__EXTRACTED MATERIAL__:
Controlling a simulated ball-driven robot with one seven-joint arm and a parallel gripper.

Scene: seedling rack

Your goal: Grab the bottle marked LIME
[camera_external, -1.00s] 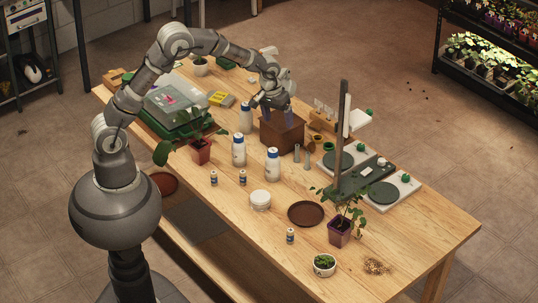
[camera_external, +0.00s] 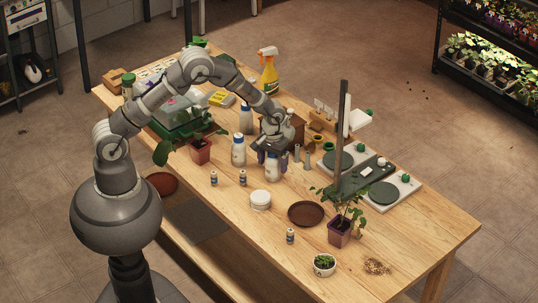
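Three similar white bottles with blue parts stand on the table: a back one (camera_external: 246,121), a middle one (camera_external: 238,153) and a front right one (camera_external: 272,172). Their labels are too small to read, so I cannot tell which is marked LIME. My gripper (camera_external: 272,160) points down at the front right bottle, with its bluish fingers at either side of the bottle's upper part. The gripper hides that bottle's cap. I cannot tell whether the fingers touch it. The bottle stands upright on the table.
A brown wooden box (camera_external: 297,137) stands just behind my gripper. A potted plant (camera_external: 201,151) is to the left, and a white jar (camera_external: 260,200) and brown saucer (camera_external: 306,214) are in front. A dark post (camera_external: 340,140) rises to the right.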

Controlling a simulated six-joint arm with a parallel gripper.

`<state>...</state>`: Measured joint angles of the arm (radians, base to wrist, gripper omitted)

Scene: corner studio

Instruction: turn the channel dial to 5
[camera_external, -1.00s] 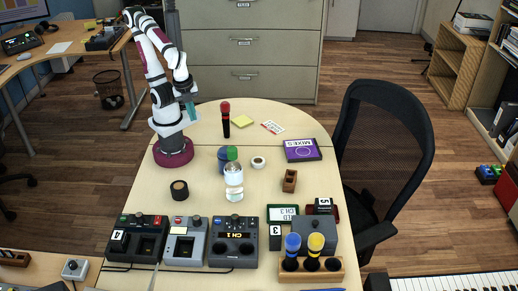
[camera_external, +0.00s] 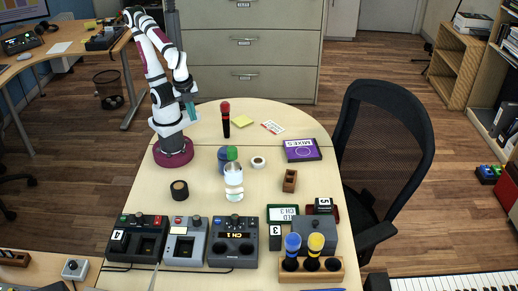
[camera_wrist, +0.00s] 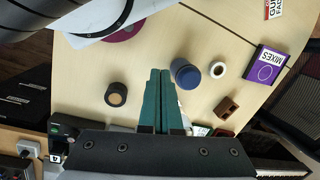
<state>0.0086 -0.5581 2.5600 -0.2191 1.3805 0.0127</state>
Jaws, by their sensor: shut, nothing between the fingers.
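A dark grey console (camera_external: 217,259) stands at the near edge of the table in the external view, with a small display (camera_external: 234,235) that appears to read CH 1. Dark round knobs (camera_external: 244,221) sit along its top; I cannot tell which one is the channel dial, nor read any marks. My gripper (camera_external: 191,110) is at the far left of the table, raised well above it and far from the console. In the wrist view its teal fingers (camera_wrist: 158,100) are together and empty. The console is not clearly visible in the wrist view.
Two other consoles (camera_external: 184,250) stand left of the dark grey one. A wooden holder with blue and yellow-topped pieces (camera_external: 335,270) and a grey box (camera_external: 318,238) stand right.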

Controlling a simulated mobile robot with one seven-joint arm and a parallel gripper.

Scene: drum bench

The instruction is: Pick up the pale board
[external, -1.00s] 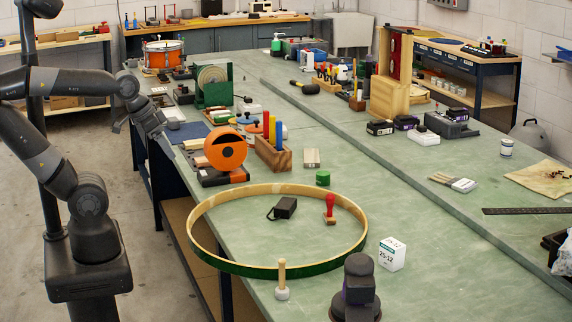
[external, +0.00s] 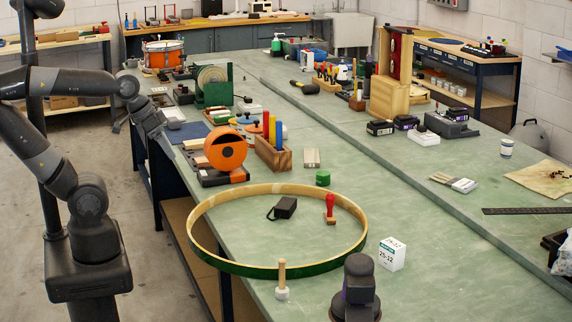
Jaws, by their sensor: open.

--

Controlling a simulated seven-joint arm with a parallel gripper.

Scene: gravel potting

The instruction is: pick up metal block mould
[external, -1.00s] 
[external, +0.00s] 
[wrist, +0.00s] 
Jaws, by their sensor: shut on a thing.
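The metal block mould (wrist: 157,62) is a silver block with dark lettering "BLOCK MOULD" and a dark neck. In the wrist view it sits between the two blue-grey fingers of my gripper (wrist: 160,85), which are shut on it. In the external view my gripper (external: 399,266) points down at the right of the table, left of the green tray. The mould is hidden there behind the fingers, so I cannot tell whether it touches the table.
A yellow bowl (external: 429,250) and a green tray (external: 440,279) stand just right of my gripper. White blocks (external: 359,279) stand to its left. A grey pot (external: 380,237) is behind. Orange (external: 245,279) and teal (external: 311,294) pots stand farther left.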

__OBJECTIVE__: Transcribe the lines beginning at the one that contains "Controlling a simulated seven-joint" and ending at the one that contains "[wrist, +0.00s]", with nothing added or left out.

__COMPLETE RESPONSE__:
Controlling a simulated seven-joint arm with a parallel gripper.

Scene: gravel potting

The instruction is: pick up metal block mould
[external, -1.00s] 
[external, +0.00s] 
[wrist, +0.00s] 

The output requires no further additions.